Second, if we draw an analogy between fish and technology, the saying suggests that simply providing technology (or selling it at low cost) to poor people is just another kind of charity: great as a stopgap measure, but not a long-term solution. A narrow interpretation of the analogy suggests we should instead teach people how to create technology themselves.
The larger point is that there is a world of difference between consumption of goods and production of goods—whether it be of fish, technology, or anything else. The ability to consume what you want is more a result of productive capacity than vice versa. ICT4D discourse tends to conflate the two, believing that any association with technology is good, but it is those who produce, not consume, technology that are best protected against poverty in the long term. If you had to give up one or the other, which would you rather do without…? All of the electronic devices you currently own (which will break or become obsolete within a few years), or all of your education, professional experience, leadership skills, and social contacts (which will serve you for the rest of your life, and propagate to people you raise, teach, or mentor)?
Finally, the saying implicitly recommends teaching over giving.

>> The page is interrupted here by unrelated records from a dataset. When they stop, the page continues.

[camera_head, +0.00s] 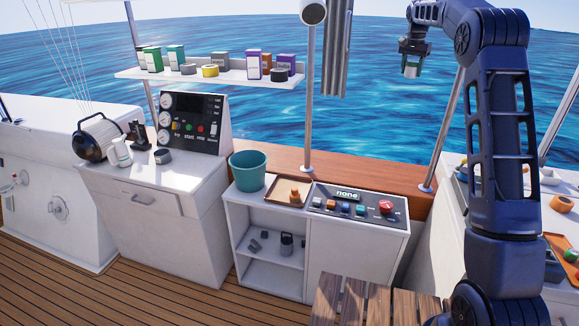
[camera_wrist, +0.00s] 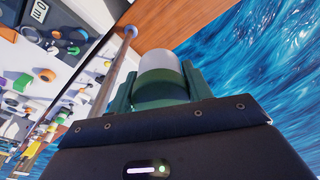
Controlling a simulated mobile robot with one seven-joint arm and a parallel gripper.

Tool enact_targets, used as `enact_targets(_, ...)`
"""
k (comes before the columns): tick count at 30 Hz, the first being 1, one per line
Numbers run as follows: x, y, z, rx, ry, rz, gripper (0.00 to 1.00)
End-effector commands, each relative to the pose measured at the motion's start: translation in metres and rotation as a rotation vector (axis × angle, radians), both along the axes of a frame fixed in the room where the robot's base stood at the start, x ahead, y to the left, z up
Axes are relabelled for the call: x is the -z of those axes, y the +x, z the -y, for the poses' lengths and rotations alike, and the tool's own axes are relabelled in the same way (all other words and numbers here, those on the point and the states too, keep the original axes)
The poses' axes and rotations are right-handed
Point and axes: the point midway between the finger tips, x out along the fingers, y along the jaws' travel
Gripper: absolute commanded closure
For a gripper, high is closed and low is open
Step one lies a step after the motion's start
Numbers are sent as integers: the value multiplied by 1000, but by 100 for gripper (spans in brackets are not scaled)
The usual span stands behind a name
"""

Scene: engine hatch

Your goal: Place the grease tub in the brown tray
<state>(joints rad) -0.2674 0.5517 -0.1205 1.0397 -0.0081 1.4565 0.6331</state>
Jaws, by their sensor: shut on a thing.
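My gripper (camera_head: 413,50) is high at the upper right of the head view, above the deck furniture and against the sea. It is shut on a small green and pale grey cylinder, which I take to be the grease tub (camera_head: 411,71). In the wrist view the tub (camera_wrist: 159,62) sits between the two green fingers, its pale end outward. The brown tray (camera_head: 272,196) lies on the middle counter, well below and left of my gripper. An orange object (camera_head: 295,196) is in that tray. The tray cannot be made out in the wrist view.
A teal bucket (camera_head: 248,171) stands left of the tray, and a control panel (camera_head: 355,203) lies to its right. Metal poles (camera_head: 309,100) rise behind the counter. A shelf (camera_head: 210,78) holds several boxes. An orange tray (camera_head: 566,247) is at the far right.

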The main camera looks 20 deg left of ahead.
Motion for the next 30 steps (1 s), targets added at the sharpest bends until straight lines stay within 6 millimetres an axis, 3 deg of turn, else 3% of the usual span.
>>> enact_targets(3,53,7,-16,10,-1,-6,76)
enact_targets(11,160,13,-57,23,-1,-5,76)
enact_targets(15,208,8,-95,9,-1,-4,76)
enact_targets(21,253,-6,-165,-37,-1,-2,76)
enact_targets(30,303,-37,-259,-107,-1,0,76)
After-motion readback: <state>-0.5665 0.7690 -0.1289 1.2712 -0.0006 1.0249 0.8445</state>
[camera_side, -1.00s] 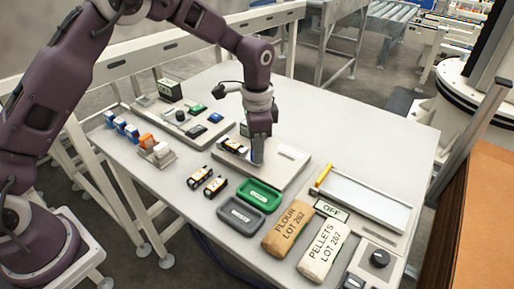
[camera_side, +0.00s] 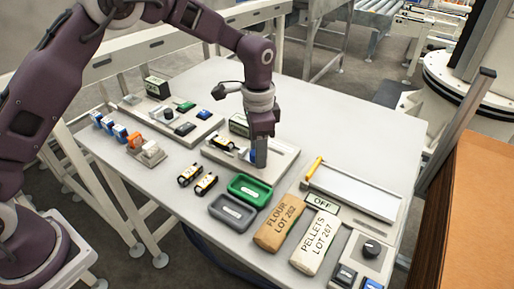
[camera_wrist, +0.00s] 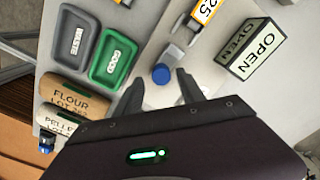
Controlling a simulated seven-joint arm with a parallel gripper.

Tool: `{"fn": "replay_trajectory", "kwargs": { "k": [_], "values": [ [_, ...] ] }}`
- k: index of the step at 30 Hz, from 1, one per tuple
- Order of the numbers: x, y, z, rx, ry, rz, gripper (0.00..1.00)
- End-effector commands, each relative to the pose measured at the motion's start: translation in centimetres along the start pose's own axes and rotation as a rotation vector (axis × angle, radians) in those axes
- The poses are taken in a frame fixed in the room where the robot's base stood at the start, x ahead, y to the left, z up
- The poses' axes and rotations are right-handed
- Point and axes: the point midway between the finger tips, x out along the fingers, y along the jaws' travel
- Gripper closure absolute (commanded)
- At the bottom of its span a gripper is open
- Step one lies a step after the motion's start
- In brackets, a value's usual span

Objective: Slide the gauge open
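The gauge (camera_side: 286,153) is a pale flat fixture on the table under my gripper in the side view. Its blue round knob (camera_wrist: 161,73) shows in the wrist view, just beyond and between my fingertips; it also shows in the side view (camera_side: 253,157), partly hidden by my gripper. A yellow-and-black block marked 25 (camera_wrist: 205,10) lies by the grey jaws (camera_wrist: 176,48). A sign reading OPEN (camera_wrist: 254,48) stands beside the gauge. My gripper (camera_wrist: 160,92) has its fingers spread with nothing visibly held; in the side view (camera_side: 261,164) it is low over the gauge.
A green tray (camera_side: 250,190) and a grey tray (camera_side: 232,211) lie in front. Two yellow-black blocks (camera_side: 197,179) lie left.

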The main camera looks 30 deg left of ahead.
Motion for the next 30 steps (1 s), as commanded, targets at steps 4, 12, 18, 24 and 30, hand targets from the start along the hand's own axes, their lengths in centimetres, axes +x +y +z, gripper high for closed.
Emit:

The most meaningful contribution is to help another person grow, in knowledge, in new skills, and in forward-looking attitudes. Imagine a strange utopia in which technology feeds, heals, and generates income for the poor, so that the appearance of poverty itself is eliminated, but people remain unable to take care of themselves absent the technology. Is that the outcome we’re seeking?
Real-World Applications
Reality, of course, is more complex than the black-and-white alternatives I have articulated in this column. Rarely are real-life choices constrained to two options of pure giving or pure teaching. In any case, we could not teach millions of non-literate people how to become world-class software engineers overnight, even if we wanted. And, just to do productive work often requires consumption of technology.
Nevertheless, the deeper wisdom of the fish proverb remains. Wherever possible, it is more meaningful, and more sustaining, to support the growth of productive capacity within people, than to simply supply technologies for them to consume.

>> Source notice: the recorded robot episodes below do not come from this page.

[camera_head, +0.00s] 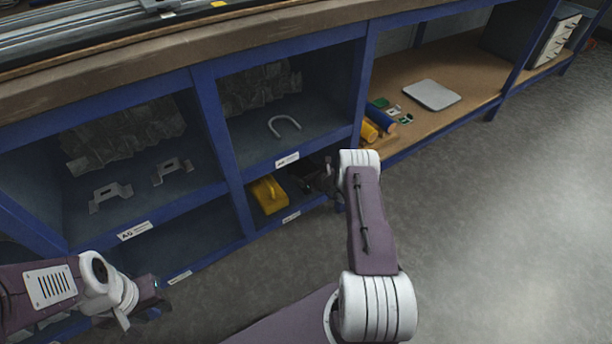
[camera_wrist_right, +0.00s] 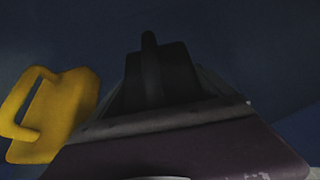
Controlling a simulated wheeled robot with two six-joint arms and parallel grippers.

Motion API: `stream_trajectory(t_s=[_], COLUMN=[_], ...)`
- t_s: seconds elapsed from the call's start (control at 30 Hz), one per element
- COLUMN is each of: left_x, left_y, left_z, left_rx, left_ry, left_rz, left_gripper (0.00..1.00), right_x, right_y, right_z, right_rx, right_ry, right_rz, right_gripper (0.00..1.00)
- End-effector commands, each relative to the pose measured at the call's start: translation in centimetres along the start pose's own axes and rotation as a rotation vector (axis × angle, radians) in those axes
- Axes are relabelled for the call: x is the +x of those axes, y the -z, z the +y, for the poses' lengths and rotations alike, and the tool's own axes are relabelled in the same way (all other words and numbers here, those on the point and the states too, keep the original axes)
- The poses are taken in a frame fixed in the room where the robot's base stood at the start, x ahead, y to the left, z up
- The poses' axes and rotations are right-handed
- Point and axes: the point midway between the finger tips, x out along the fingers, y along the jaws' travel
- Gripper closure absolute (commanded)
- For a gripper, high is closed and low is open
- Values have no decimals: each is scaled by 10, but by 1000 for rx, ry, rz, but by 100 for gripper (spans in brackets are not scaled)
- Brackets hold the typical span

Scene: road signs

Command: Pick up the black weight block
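The black weight block (camera_wrist_right: 155,82) fills the middle of the right wrist view, with its dark upright handle pointing up the picture. It is directly in front of my right gripper. In the head view, my right gripper (camera_head: 324,180) reaches into the lower shelf compartment, where dark shapes merge and I cannot separate the block from the gripper. The right fingertips are not clear in either view, so I cannot tell whether they touch the block. My left gripper (camera_head: 139,307) is at the lower left, outside the shelf, and looks empty; its finger opening is unclear.
A yellow weight block (camera_head: 269,194) with a handle stands left of the black one; it also shows in the right wrist view (camera_wrist_right: 62,115). Blue shelf posts (camera_head: 222,150) and a shelf board above bound the compartment. The grey floor at right is clear.

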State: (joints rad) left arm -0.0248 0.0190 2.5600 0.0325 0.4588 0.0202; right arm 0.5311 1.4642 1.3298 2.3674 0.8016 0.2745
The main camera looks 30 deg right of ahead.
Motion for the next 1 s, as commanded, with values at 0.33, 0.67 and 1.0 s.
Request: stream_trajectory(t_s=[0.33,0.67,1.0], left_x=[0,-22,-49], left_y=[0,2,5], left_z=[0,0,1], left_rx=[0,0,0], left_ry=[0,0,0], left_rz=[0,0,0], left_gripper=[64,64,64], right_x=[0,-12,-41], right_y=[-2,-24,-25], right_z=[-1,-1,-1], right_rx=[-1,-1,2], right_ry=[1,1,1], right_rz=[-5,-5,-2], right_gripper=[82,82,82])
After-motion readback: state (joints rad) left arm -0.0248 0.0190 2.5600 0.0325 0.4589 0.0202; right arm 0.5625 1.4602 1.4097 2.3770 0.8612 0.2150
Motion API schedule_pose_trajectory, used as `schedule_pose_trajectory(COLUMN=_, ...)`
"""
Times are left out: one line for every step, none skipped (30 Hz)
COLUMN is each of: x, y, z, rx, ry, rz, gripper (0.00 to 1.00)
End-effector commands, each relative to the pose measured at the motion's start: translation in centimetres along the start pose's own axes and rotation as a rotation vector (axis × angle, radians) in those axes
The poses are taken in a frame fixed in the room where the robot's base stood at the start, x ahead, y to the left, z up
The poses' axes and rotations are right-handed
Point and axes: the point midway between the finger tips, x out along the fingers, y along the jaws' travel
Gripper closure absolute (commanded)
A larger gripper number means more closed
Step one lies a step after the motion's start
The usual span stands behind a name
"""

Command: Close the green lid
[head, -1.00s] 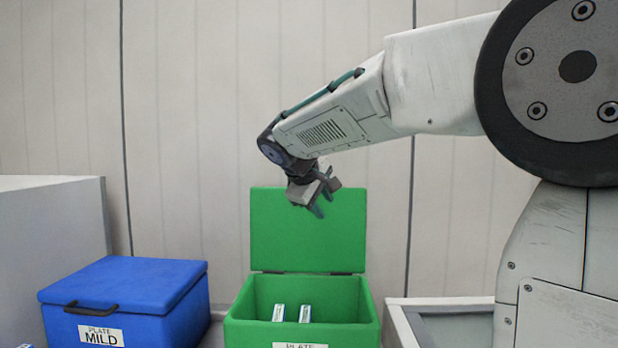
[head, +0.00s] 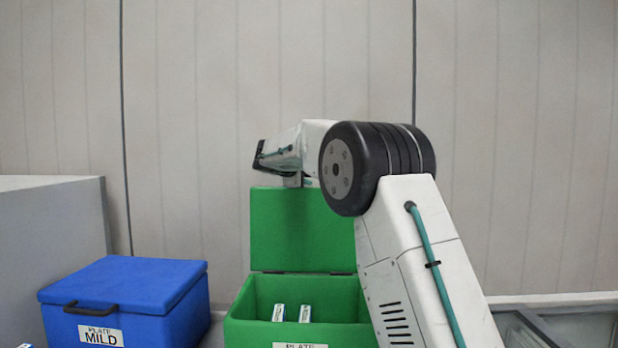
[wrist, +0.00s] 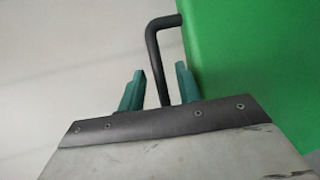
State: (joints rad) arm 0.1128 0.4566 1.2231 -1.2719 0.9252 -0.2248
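The green lid (head: 300,235) stands upright, hinged at the back of the green box (head: 255,330), whose front label reads "PLATE". Part of the lid also fills the right of the wrist view (wrist: 255,60). In the wrist view, the lid's black handle (wrist: 153,60) runs down between the two teal fingers of my gripper (wrist: 158,88). The fingers are apart, with narrow gaps to the handle bar. In the head view my wrist is above the lid's top edge, and the fingers and handle are hidden there.
A closed blue box (head: 120,285) labelled "PLATE MILD" stands to the left, by a grey block (head: 50,230). A grey open tray (head: 585,325) is at the right. My arm covers the green box's right side.

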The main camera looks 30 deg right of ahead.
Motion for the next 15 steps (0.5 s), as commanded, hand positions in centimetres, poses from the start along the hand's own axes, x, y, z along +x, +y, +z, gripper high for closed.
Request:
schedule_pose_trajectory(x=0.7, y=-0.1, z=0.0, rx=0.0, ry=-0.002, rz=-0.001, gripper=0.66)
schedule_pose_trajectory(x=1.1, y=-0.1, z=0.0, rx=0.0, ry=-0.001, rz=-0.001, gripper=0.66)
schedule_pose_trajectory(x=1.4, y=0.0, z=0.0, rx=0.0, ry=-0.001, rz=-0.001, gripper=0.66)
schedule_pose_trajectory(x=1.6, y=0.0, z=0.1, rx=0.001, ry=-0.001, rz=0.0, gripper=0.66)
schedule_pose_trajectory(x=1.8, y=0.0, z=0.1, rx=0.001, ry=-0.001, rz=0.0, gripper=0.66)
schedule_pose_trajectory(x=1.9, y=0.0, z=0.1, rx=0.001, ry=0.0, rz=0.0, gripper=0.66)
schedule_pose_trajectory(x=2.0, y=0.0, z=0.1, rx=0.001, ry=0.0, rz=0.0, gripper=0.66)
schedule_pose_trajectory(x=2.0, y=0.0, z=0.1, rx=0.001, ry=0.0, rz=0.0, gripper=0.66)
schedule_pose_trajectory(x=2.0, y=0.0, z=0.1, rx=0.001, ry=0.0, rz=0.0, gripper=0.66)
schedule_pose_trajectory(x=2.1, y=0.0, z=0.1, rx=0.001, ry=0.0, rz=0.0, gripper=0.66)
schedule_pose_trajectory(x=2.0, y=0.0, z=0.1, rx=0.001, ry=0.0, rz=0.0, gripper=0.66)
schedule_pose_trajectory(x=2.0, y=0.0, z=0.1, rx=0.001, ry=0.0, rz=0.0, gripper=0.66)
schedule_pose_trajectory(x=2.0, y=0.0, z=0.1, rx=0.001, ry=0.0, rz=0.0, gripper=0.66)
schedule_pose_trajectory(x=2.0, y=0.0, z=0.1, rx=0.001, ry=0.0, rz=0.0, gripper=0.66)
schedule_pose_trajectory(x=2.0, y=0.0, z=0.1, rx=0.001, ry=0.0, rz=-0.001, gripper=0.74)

For international development, that means that our skills as engineers, computer scientists, managers, and leaders are better applied to teaching and mentorship than for technological innovation on behalf of poor populations. The greatest contributions we can make are not displays of our own brilliance and heroism, but helping people to help themselves.
What would this mean in practice? One example was set by Patrick Awuah, who left a successful career as a program manager in the U.S. to establish a ground-breaking new private college in his home country of Ghana. Still less than 10 years old, Ashesi University just inaugurated a new campus for over 400 students in business administration, computer science, and management information systems, and it has won awards for raising the bar for tertiary education in West Africa. Many of its graduates now write code for Ghanaian corporations or run start-up companies, thereby supplying the engine of growth for the country.

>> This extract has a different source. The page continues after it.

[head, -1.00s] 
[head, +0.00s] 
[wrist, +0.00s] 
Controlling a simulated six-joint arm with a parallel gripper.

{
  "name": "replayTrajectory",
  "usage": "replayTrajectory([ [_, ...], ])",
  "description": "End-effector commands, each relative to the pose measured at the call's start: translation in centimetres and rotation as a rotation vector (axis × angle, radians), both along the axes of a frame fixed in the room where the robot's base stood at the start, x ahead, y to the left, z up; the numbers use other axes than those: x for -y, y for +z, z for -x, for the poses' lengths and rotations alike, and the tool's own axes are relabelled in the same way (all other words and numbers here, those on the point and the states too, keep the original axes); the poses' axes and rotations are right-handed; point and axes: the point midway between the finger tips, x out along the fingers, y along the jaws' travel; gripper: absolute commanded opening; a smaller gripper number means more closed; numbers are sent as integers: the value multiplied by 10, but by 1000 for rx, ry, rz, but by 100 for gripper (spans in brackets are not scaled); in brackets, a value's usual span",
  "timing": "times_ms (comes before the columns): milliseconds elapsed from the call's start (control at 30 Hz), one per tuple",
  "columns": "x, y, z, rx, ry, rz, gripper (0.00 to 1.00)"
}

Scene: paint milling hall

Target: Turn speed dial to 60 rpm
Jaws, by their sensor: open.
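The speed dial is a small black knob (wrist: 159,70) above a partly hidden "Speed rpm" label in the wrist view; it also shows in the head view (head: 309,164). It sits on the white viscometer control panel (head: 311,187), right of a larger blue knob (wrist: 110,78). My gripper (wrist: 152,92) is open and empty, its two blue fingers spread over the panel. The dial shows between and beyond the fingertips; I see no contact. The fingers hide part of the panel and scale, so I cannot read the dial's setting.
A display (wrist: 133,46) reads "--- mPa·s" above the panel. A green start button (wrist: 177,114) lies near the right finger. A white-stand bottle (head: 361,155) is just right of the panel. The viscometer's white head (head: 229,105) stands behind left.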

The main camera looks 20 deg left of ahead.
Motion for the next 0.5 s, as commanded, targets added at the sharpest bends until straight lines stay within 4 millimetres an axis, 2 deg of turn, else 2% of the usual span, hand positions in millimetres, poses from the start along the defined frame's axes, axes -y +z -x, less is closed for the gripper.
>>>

Or, consider Trish Dziko. After 15 years as a developer, designer, and manager, she founded the Technology Access Foundation (TAF), which runs educational programs that focus on science, technology, engineering, and mathematics for students of color in the Greater Seattle area. (Sometimes, the developing world is in your own backyard.) TAF provides children of low-income households hands-on exposure to robotics, chemistry experiments, and other experiences that are all too often cut from public schools. Then, through supplementary programs like internships and interview training, they prepare students for a strong future. Students who might otherwise fall through the cracks are nurtured through to college and beyond.
We do not have to be as bold as Awuah or Dziko; individuals who are less bold can also make a difference. The reason I know their stories is because I took personal leave from my job to teach calculus at Ashesi in its first year, and I am now considering how best I can volunteer time with TAF. Good organizations often need experienced employees, volunteers, board members, and mentors.
Teaching and mentorship, of course, must be tailored to the individual, and for many people in the developing world, we may have to start with the basics. Budding entrepreneurs might benefit from management advice and introductions to investors, but for illiterate children, we would need to start with simple reading skills. In between, there are rural teenagers who would benefit from exposure to careers in engineering, college students who could use a course on interviewing skills, and inexperienced computer programmers who would benefit from a good code review.
And, that brings us back to the Bangalore basement mentioned earlier. At the lab, we quickly found that free access to the Internet was most often used for entertainment. Understandably after a long day of work, the staff would search for the latest Tamil movies and watch them on YouTube. Aishwarya Ratan, one of the researchers in my group then, was unsatisfied with this outcome. Though she acknowledged the value the staff got out of watching free movies, she felt that true development ought somehow to contribute to the staff’s capabilities (along the lines argued by Nobel economist Amartya Sen3). So, she decided it was important to provide more than just the technology, and she ran a computer literacy course that taught the staff the basics of word processing, spreadsheets, and some educational software.2
For some members of the staff, this was all the encouragement they needed. One of the building’s security guards began using the PC in the basement to practice data-entry skills that he learned in an outside evening class. One day, he came in and told us he was moving on. He had been offered a job in computer data entry. Though the job involved an initial cut in pay, his future prospects were much brighter, as he had effectively crossed over from a blue-collar job to a white-collar profession. He told us proudly, “Today I can stand up in front of my father and friends and say that I am no more a watchman, but I am doing a computer job.” What allowed this transformation was less the technology in the basement, but a solid secondary-school education and the inspiration, instruction, and encouragement he received from Ratan and his data-entry teachers.
In short, it was the fishing lessons, not the fish, that made all the difference.